Ну, думаю, все, тут ты и попался. Я беру свою Библию и только раскрывать ее, а он говорит:
- Не надо, в баптистской Библии этого нет. Это только в нашенской.
- Ну, неси вашу Библию,- говорю ему. Он несет, похлопывает по ней, аж пыль идет столбом. Видно, часто читает! Это оказалась обычная православная Библия. Сел, начал листать, а я думаю, ну давай ищи Афанасия. Он листает и тут выкрутился и говорит:
- Ну, надо же, вот только два дня назад читал, а какая страница, не помню.

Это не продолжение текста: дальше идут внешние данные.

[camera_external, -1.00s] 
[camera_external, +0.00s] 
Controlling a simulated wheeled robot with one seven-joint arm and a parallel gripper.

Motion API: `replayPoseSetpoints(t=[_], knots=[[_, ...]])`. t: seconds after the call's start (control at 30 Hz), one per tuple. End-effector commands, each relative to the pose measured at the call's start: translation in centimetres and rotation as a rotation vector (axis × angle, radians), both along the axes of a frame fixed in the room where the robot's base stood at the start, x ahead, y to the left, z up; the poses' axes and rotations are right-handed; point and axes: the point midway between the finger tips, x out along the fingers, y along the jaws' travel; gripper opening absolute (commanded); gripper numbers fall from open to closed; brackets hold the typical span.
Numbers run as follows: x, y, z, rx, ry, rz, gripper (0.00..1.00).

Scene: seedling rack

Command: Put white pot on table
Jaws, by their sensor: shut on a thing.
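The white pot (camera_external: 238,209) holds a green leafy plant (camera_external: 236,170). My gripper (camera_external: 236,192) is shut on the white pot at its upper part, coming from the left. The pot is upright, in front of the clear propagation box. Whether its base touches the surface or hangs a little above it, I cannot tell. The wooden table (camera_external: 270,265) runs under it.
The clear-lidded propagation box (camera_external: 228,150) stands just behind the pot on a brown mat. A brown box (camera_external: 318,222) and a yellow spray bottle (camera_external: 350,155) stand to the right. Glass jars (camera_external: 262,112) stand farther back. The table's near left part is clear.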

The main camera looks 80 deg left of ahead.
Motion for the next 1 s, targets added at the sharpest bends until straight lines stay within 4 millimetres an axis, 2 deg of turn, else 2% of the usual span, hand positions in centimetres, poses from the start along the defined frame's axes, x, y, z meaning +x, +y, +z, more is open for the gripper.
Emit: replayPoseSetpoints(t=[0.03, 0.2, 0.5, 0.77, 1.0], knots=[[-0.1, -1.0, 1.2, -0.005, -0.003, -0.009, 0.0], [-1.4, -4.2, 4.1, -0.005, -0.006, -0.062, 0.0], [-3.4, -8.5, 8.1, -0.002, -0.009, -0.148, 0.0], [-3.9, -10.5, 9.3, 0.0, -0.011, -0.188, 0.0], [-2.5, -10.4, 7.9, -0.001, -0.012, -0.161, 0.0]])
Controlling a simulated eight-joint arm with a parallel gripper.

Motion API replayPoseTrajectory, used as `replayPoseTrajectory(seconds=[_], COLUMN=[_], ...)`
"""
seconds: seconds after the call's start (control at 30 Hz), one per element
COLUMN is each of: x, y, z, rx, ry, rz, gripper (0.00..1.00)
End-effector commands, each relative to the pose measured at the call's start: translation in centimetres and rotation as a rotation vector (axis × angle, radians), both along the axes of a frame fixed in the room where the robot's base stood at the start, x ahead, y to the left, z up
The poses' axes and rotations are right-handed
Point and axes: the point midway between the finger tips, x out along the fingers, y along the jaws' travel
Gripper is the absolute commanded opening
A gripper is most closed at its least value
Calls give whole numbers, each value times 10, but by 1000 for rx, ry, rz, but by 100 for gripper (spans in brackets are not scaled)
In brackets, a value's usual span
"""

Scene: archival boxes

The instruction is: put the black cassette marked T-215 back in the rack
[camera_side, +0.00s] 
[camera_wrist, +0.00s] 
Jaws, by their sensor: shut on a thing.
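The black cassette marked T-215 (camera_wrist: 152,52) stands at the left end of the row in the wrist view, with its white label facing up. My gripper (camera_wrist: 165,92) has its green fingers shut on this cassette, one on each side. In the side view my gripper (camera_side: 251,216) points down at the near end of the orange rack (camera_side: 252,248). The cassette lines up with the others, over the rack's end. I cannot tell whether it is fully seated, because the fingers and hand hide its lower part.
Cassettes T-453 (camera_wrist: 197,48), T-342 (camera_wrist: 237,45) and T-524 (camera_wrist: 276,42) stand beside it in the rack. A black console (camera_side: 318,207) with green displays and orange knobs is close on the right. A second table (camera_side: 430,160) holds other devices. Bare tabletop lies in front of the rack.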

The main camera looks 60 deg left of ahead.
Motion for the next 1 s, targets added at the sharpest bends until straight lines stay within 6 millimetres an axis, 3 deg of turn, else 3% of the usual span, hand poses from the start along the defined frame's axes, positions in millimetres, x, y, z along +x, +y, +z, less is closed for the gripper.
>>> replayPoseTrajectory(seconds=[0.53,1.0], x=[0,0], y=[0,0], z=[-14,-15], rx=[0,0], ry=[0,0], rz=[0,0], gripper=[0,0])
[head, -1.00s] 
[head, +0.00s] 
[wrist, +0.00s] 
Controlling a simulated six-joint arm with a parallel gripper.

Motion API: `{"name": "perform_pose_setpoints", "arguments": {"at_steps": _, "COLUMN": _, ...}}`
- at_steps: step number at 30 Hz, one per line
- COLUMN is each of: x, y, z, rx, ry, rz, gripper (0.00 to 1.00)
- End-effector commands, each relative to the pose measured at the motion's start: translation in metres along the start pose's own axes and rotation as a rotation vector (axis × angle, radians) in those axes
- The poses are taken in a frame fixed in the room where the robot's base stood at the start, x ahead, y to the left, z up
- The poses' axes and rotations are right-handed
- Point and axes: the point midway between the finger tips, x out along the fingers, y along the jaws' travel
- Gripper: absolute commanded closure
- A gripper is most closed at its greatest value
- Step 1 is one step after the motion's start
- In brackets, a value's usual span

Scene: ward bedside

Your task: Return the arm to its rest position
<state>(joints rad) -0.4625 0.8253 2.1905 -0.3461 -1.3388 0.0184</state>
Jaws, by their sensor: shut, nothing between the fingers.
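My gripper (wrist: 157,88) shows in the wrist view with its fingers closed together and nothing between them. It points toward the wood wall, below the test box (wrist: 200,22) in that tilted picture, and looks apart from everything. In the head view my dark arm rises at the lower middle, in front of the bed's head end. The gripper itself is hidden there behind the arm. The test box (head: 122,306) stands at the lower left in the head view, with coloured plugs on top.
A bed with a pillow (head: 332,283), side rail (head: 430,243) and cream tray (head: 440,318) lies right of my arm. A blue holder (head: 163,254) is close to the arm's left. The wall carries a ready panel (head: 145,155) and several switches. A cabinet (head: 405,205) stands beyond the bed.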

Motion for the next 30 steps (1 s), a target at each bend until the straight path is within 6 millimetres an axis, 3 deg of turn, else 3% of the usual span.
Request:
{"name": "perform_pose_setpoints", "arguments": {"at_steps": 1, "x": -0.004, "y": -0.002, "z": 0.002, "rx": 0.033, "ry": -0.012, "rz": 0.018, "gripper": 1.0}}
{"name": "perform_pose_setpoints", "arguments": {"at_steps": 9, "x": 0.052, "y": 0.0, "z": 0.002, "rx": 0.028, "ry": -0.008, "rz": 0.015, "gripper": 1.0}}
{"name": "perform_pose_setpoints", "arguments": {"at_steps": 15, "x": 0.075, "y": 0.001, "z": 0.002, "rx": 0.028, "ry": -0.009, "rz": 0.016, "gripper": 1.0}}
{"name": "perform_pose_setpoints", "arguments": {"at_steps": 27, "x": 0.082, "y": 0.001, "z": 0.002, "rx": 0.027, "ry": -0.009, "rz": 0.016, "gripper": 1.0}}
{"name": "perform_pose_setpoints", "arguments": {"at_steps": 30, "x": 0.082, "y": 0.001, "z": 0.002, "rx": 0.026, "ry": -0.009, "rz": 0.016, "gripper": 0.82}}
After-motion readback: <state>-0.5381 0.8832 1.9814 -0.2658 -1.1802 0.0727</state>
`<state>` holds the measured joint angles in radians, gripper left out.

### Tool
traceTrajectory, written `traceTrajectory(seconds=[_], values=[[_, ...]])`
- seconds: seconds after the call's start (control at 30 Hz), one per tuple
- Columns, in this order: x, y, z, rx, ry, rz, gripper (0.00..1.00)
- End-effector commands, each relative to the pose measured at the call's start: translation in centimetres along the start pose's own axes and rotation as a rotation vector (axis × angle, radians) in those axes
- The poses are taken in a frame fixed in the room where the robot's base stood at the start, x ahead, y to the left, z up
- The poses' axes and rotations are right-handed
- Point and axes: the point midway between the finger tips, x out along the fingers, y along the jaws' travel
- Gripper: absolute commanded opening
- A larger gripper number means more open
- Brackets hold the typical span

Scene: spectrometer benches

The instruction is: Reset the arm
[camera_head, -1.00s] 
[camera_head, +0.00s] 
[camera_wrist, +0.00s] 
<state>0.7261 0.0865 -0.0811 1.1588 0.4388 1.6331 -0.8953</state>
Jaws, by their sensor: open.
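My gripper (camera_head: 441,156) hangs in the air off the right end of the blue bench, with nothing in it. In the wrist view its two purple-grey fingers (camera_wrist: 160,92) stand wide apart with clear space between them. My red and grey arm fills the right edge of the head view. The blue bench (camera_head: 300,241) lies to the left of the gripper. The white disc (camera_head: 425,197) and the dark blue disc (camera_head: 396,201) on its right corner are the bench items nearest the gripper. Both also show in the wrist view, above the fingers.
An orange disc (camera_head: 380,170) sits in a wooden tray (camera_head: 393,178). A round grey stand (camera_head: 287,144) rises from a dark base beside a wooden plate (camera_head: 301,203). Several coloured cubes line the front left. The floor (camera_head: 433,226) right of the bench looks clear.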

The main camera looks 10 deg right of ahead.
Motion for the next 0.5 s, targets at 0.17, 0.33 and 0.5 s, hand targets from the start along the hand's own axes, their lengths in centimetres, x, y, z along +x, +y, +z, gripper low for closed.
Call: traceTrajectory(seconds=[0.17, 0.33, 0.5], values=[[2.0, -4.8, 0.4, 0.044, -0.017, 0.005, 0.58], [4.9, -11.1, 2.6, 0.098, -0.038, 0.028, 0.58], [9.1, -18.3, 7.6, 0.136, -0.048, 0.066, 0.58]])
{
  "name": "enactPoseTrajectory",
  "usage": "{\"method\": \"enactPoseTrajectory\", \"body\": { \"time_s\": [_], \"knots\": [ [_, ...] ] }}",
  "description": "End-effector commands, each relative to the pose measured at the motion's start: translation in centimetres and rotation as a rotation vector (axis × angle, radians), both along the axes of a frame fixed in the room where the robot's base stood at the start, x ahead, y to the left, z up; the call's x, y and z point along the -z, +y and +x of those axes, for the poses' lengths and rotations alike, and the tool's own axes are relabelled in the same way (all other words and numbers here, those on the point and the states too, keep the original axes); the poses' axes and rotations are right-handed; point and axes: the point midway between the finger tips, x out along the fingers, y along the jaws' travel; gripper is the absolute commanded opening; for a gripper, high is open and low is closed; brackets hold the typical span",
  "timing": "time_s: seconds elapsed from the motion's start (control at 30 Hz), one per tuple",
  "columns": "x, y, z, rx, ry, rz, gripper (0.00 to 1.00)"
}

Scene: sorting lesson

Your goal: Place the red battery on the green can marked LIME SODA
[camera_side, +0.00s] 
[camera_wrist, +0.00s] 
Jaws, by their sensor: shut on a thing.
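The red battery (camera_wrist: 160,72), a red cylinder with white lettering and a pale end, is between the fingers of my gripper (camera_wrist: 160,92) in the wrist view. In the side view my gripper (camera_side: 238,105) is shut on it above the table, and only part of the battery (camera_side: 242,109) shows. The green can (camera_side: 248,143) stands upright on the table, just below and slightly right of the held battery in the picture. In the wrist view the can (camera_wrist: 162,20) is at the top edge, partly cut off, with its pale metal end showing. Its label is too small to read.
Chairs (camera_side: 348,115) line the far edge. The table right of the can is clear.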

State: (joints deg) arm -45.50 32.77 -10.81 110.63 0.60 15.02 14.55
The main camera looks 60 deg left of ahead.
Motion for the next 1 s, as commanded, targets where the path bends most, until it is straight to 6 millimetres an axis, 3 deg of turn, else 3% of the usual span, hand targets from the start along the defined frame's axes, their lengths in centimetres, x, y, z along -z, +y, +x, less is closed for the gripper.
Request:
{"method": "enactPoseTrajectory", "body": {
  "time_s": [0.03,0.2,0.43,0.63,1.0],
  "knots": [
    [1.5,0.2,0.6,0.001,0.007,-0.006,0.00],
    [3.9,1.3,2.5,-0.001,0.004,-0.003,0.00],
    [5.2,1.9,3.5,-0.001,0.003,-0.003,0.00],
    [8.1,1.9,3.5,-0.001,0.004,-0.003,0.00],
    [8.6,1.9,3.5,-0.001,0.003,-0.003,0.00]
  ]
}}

- Не мог ты читать,- говорю.
- Почему?
- Потому что Афанасия нет! - Я читаю ему по порядку все книги Библии от Бытия, а заканчиваю Апокалипсисом.- Ты встречал Афанасия?
- Нет, Афанасий не проходил.
- Да не пройдет он, и легенда эта не пройдет. Сам погибнешь, и цыгане вместе с тобой погибнут, если будешь этой легенде верить.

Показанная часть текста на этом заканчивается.